### Excerpted data
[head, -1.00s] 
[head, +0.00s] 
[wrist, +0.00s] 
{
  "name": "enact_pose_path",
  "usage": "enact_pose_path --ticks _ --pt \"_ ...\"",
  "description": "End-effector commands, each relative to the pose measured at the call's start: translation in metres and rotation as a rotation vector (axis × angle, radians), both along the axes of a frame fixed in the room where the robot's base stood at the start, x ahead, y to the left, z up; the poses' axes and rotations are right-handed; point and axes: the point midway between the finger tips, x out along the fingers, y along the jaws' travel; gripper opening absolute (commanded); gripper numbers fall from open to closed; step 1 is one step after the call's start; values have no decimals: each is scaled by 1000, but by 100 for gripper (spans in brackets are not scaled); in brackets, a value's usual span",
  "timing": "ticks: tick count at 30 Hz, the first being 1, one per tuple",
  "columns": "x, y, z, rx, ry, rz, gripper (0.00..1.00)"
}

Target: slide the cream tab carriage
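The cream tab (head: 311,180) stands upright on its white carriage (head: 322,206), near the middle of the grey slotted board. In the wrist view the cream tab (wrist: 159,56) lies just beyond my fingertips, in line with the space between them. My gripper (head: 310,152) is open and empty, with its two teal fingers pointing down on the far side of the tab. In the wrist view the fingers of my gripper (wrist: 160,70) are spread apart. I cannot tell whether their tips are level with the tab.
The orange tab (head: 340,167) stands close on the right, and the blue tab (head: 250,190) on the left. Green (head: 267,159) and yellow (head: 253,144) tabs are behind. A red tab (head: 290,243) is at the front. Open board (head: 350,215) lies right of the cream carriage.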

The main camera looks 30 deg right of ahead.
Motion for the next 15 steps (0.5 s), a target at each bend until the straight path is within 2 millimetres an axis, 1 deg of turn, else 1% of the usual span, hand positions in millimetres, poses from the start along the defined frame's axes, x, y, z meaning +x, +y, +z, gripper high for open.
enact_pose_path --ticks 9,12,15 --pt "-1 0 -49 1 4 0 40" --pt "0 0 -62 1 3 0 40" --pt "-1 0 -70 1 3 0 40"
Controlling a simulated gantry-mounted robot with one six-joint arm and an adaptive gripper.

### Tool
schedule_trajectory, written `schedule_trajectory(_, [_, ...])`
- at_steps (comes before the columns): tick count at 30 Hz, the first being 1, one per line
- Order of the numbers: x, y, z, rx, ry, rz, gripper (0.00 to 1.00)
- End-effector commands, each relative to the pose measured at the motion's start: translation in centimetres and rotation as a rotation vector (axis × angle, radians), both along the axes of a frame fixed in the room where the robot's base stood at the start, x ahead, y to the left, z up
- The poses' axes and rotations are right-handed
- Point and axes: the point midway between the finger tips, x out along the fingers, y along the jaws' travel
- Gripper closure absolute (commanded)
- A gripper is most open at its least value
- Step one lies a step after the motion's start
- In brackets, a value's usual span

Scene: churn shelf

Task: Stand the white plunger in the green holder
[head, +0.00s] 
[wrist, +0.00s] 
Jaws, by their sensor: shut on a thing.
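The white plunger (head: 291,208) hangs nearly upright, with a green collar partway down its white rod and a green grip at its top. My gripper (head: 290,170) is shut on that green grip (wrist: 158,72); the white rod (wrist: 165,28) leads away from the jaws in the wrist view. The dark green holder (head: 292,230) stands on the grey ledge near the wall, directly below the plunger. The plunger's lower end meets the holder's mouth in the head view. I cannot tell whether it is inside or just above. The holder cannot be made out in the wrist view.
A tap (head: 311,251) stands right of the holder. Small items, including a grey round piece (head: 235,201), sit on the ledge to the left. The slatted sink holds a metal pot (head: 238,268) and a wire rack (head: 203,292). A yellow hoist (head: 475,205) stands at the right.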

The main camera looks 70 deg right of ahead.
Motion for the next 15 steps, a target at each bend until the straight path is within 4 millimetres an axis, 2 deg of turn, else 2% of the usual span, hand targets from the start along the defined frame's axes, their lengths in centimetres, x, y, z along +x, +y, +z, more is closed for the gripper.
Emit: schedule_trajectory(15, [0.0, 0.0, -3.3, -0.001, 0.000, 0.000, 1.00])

### Exercise brief
Retype the entries one by one, exactly.

### Exercise answer
[head, -1.00s] 
[head, +0.00s] 
[wrist, +0.00s] 
{
  "name": "enact_pose_path",
  "usage": "enact_pose_path --ticks _ --pt \"_ ...\"",
  "description": "End-effector commands, each relative to the pose measured at the call's start: translation in metres and rotation as a rotation vector (axis × angle, radians), both along the axes of a frame fixed in the room where the robot's base stood at the start, x ahead, y to the left, z up; the poses' axes and rotations are right-handed; point and axes: the point midway between the finger tips, x out along the fingers, y along the jaws' travel; gripper opening absolute (commanded); gripper numbers fall from open to closed; step 1 is one step after the call's start; values have no decimals: each is scaled by 1000, but by 100 for gripper (spans in brackets are not scaled); in brackets, a value's usual span",
  "timing": "ticks: tick count at 30 Hz, the first being 1, one per tuple",
  "columns": "x, y, z, rx, ry, rz, gripper (0.00..1.00)"
}

Target: slide the cream tab carriage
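The cream tab (head: 311,180) stands upright on its white carriage (head: 322,206), near the middle of the grey slotted board. In the wrist view the cream tab (wrist: 159,56) lies just beyond my fingertips, in line with the space between them. My gripper (head: 310,152) is open and empty, with its two teal fingers pointing down on the far side of the tab. In the wrist view the fingers of my gripper (wrist: 160,70) are spread apart. I cannot tell whether their tips are level with the tab.
The orange tab (head: 340,167) stands close on the right, and the blue tab (head: 250,190) on the left. Green (head: 267,159) and yellow (head: 253,144) tabs are behind. A red tab (head: 290,243) is at the front. Open board (head: 350,215) lies right of the cream carriage.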

The main camera looks 30 deg right of ahead.
Motion for the next 15 steps (0.5 s), a target at each bend until the straight path is within 2 millimetres an axis, 1 deg of turn, else 1% of the usual span, hand positions in millimetres, poses from the start along the defined frame's axes, x, y, z meaning +x, +y, +z, gripper high for open.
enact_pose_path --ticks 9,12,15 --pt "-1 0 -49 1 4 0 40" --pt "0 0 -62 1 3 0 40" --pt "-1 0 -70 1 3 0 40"
Controlling a simulated gantry-mounted robot with one six-joint arm and an adaptive gripper.

### Tool
schedule_trajectory, written `schedule_trajectory(_, [_, ...])`
- at_steps (comes before the columns): tick count at 30 Hz, the first being 1, one per line
- Order of the numbers: x, y, z, rx, ry, rz, gripper (0.00 to 1.00)
- End-effector commands, each relative to the pose measured at the motion's start: translation in centimetres and rotation as a rotation vector (axis × angle, radians), both along the axes of a frame fixed in the room where the robot's base stood at the start, x ahead, y to the left, z up
- The poses' axes and rotations are right-handed
- Point and axes: the point midway between the finger tips, x out along the fingers, y along the jaws' travel
- Gripper closure absolute (commanded)
- A gripper is most open at its least value
- Step one lies a step after the motion's start
- In brackets, a value's usual span

Scene: churn shelf

Task: Stand the white plunger in the green holder
[head, +0.00s] 
[wrist, +0.00s] 
Jaws, by their sensor: shut on a thing.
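The white plunger (head: 291,208) hangs nearly upright, with a green collar partway down its white rod and a green grip at its top. My gripper (head: 290,170) is shut on that green grip (wrist: 158,72); the white rod (wrist: 165,28) leads away from the jaws in the wrist view. The dark green holder (head: 292,230) stands on the grey ledge near the wall, directly below the plunger. The plunger's lower end meets the holder's mouth in the head view. I cannot tell whether it is inside or just above. The holder cannot be made out in the wrist view.
A tap (head: 311,251) stands right of the holder. Small items, including a grey round piece (head: 235,201), sit on the ledge to the left. The slatted sink holds a metal pot (head: 238,268) and a wire rack (head: 203,292). A yellow hoist (head: 475,205) stands at the right.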

The main camera looks 70 deg right of ahead.
Motion for the next 15 steps, a target at each bend until the straight path is within 4 millimetres an axis, 2 deg of turn, else 2% of the usual span, hand targets from the start along the defined frame's axes, their lengths in centimetres, x, y, z along +x, +y, +z, more is closed for the gripper.
Emit: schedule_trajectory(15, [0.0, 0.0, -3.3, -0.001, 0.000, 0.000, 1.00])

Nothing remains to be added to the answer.